2. Nicht enttäuscht wird die Kfz-Branche sein. Denn sie kann mit steuerlicher Wirkung Rückstellungen für die Rücknahmeverpflichtung gegenüber Autovermietern und Leasinggesellschaften bilden. Der BFH zerlegt das Vertragswerk in mehrere Teile und sieht darin nicht nur ein voll abgeschlossenes Kaufgeschäft, sondern zusätzlich ein zweites Rücknahmegeschäft. Das erste Geschäft schlägt sich nach Abwicklung des Kaufs nicht mehr in der Bilanz des Autohändlers nieder. Bilanziert wird nur noch die während der Mindestlaufzeit drohende Verpflichtung, das Auto zu einem zu hohen Preis zurücknehmen zu müssen. Die vom Käufer erbrachte Gegenleistung entfällt zum Teil auch auf diese Verpflichtung; mit dem betreffenden Betrag ist die Verbindlichkeitsrückstellung zu bewerten. Ihn herauszufiltern wird nicht ganz einfach sein.

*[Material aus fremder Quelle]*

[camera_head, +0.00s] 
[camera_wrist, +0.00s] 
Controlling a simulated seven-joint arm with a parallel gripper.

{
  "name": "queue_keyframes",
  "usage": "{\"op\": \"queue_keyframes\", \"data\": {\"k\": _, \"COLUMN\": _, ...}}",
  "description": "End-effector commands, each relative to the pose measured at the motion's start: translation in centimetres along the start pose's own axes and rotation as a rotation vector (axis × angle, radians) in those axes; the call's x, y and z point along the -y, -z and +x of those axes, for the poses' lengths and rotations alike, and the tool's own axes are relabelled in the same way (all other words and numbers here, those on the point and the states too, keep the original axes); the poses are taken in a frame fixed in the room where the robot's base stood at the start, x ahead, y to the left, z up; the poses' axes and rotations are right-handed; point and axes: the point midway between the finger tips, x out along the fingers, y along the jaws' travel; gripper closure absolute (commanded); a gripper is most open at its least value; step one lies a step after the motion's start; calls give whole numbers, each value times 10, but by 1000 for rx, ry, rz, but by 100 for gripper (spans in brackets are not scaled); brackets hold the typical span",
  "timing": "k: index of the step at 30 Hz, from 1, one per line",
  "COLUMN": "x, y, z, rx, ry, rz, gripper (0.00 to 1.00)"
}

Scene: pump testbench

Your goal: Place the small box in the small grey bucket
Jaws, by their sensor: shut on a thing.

3. Die Entscheidung hat spiegelbildlich auch Bedeutung für den Autovermieter bzw. die Leasinggesellschaft. Der Käufer erwirbt nämlich nicht nur ein Fahrzeug, sondern auch einen Anspruch auf Rückgabe des Fahrzeugs zu einem bestimmten Preis. Das Recht wird nicht über die Nutzungsdauer des Fahrzeugs abzuschreiben sein. Bewertet wird es im Zweifel mit demselben Betrag wie die Verpflichtung zur Rücknahme auf Seiten des Verkäufers. Während die Verpflichtung allerdings nach § 6 Abs. 1 Nr. 3a Buchst. e) EStG abzuzinsen ist, wird die Forderung nicht aufgezinst.
4. Bei Ablauf der Frist sind Recht bzw. Verpflichtung auszubuchen. Liegt der Rücknahmepreis tatsächlich über dem Marktpreis, kompensiert die Auflösung der Rückstellung den durch Weiterverkauf oder Teilwertabschreibung realisierten Verlust des Autohändlers. Für den Rückgabeberechtigten ergibt sich eine Kompensation des aus dem überhöhten Rückgabewert entstehenden Buchgewinns.
Wird das Fahrzeug nicht zurückgegeben, weil der Marktpreis höher als der vereinbarte Betrag ist, führen die Ausbuchungen beim Autohändler zu einem -- nachträglichen -- Gewinn und beim Käufer zu einem Verlust in Höhe der verfallenen „Optionsprämie”.